-- Start RECORDS FOR THE EXERCISE --

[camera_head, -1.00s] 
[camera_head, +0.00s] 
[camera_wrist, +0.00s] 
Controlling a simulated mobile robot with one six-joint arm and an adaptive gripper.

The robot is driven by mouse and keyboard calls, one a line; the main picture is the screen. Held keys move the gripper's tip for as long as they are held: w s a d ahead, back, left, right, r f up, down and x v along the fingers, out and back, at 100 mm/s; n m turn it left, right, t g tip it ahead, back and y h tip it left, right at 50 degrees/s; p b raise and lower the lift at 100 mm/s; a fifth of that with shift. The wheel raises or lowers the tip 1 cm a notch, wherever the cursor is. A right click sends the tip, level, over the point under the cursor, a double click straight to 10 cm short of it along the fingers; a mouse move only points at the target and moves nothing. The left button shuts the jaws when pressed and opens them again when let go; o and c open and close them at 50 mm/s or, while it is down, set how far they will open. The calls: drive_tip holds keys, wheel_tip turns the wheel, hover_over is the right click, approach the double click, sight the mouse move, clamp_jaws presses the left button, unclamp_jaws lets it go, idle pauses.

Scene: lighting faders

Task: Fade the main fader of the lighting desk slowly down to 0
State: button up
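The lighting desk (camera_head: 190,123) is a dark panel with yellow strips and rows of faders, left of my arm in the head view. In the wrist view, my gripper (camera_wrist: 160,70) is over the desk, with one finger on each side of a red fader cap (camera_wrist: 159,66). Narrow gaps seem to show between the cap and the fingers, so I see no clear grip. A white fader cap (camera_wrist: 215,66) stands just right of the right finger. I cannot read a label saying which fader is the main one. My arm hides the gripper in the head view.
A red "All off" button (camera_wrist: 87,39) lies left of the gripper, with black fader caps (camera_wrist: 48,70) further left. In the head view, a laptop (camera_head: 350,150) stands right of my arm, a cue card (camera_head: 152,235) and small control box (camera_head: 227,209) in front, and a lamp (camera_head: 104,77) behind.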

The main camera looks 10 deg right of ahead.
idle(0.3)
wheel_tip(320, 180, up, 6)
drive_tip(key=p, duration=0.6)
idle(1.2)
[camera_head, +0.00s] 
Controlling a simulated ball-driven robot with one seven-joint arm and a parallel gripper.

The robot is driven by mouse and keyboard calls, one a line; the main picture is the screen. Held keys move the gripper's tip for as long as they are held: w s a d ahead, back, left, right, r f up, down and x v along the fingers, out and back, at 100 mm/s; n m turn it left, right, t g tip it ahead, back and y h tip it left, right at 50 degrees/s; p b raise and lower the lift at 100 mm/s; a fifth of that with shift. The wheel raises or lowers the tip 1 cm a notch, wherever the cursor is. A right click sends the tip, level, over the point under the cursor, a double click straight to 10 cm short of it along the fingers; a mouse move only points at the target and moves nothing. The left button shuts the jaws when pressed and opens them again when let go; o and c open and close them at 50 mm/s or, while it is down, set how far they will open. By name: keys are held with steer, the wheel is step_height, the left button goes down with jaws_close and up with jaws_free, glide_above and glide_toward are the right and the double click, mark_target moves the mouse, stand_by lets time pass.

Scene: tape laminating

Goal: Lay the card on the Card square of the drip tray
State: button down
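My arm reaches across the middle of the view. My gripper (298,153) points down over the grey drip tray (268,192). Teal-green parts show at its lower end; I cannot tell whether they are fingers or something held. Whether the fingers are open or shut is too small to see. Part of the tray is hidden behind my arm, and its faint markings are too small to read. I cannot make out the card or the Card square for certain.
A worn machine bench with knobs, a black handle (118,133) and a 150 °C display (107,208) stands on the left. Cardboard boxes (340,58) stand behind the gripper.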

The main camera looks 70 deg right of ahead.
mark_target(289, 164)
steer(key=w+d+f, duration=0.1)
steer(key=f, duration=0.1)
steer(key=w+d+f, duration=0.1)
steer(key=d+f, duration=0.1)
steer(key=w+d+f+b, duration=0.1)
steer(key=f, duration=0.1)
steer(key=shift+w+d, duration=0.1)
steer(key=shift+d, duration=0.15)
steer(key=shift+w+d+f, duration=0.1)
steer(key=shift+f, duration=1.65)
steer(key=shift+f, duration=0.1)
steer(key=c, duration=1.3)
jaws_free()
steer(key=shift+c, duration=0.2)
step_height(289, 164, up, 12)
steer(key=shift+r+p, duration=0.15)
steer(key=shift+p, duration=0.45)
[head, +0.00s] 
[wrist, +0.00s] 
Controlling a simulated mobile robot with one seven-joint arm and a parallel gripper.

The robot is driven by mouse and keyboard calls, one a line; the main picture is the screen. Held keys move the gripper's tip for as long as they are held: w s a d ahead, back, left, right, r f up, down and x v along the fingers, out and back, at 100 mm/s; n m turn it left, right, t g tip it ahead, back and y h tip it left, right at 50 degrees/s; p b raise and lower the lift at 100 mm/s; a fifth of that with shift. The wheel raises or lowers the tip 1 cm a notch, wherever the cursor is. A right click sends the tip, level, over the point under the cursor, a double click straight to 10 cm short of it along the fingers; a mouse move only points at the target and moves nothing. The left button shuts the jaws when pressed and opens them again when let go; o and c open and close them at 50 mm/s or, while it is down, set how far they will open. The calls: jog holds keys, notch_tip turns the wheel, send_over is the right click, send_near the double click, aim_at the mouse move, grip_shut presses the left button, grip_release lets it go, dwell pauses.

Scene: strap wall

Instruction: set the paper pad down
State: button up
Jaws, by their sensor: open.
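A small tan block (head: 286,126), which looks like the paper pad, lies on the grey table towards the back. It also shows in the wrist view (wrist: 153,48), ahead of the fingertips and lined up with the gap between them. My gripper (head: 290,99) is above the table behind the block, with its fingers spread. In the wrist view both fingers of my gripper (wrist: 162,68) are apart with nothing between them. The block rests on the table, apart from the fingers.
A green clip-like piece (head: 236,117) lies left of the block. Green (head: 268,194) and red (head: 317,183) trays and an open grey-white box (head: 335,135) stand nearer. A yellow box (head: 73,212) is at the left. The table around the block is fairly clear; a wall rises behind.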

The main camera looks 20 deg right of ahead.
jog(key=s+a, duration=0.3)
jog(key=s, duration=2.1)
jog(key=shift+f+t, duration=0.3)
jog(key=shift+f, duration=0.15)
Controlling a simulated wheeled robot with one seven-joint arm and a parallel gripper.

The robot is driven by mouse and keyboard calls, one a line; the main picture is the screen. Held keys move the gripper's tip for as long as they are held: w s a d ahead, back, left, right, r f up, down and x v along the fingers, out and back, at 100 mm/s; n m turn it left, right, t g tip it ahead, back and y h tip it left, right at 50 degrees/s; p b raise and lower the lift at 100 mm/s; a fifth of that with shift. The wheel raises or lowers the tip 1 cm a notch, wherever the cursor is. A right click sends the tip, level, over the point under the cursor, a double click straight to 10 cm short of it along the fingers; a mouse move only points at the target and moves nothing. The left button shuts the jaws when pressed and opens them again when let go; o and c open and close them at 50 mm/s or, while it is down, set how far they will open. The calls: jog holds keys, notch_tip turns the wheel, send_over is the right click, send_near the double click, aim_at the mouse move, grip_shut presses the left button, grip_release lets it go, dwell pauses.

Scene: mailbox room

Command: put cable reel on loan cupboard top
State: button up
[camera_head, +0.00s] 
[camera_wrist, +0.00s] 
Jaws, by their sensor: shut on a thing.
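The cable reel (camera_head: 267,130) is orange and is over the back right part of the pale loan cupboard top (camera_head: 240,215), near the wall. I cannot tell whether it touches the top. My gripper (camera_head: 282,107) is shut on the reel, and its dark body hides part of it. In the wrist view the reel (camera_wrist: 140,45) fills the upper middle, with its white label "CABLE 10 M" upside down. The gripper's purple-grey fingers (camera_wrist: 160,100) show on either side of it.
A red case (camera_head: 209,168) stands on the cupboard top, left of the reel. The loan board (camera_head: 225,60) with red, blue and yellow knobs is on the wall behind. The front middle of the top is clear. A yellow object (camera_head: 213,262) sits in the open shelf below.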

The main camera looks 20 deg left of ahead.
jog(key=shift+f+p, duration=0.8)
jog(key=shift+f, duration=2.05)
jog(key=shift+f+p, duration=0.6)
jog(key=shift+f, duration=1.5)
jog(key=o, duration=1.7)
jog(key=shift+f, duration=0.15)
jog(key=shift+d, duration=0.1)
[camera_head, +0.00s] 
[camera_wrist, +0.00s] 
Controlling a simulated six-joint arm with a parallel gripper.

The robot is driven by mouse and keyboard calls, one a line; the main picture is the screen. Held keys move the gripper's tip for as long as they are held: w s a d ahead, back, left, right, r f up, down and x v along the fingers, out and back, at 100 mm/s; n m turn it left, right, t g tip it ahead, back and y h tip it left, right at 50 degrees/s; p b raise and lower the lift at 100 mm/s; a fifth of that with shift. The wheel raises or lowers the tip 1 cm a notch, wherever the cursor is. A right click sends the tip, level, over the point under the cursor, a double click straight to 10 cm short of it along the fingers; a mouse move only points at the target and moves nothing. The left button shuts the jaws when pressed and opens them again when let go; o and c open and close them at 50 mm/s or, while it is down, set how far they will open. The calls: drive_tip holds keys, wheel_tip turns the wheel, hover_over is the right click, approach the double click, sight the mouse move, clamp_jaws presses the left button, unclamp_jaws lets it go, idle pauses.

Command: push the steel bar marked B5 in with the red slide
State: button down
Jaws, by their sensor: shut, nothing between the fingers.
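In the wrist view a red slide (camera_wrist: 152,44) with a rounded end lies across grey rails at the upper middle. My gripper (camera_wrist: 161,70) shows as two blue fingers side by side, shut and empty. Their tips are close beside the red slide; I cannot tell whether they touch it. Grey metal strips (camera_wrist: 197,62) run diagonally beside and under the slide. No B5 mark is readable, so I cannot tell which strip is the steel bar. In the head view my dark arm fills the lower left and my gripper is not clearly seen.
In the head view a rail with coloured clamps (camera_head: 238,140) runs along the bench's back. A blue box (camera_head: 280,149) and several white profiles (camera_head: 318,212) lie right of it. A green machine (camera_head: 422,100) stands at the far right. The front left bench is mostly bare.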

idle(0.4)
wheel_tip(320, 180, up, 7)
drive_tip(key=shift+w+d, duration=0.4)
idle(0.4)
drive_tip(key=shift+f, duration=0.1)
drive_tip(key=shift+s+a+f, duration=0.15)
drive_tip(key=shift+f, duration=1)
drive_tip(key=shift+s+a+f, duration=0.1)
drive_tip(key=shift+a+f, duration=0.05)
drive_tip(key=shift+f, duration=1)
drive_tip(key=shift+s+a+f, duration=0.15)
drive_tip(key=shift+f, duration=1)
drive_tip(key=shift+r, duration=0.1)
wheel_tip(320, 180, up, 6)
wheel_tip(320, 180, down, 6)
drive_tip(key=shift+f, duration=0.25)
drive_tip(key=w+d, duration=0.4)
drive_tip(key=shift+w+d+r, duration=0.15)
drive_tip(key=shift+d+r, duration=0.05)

-- End RECORDS FOR THE EXERCISE --

### WHAT TO DO
Extract the lines from the line with "lets time pass." to the line with "Scene: tape laminating", inclusive, reproducing them exactly and leaving out every other line.

### TASK SOLUTION
The robot is driven by mouse and keyboard calls, one a line; the main picture is the screen. Held keys move the gripper's tip for as long as they are held: w s a d ahead, back, left, right, r f up, down and x v along the fingers, out and back, at 100 mm/s; n m turn it left, right, t g tip it ahead, back and y h tip it left, right at 50 degrees/s; p b raise and lower the lift at 100 mm/s; a fifth of that with shift. The wheel raises or lowers the tip 1 cm a notch, wherever the cursor is. A right click sends the tip, level, over the point under the cursor, a double click straight to 10 cm short of it along the fingers; a mouse move only points at the target and moves nothing. The left button shuts the jaws when pressed and opens them again when let go; o and c open and close them at 50 mm/s or, while it is down, set how far they will open. By name: keys are held with steer, the wheel is step_height, the left button goes down with jaws_close and up with jaws_free, glide_above and glide_toward are the right and the double click, mark_target moves the mouse, stand_by lets time pass.

Scene: tape laminating

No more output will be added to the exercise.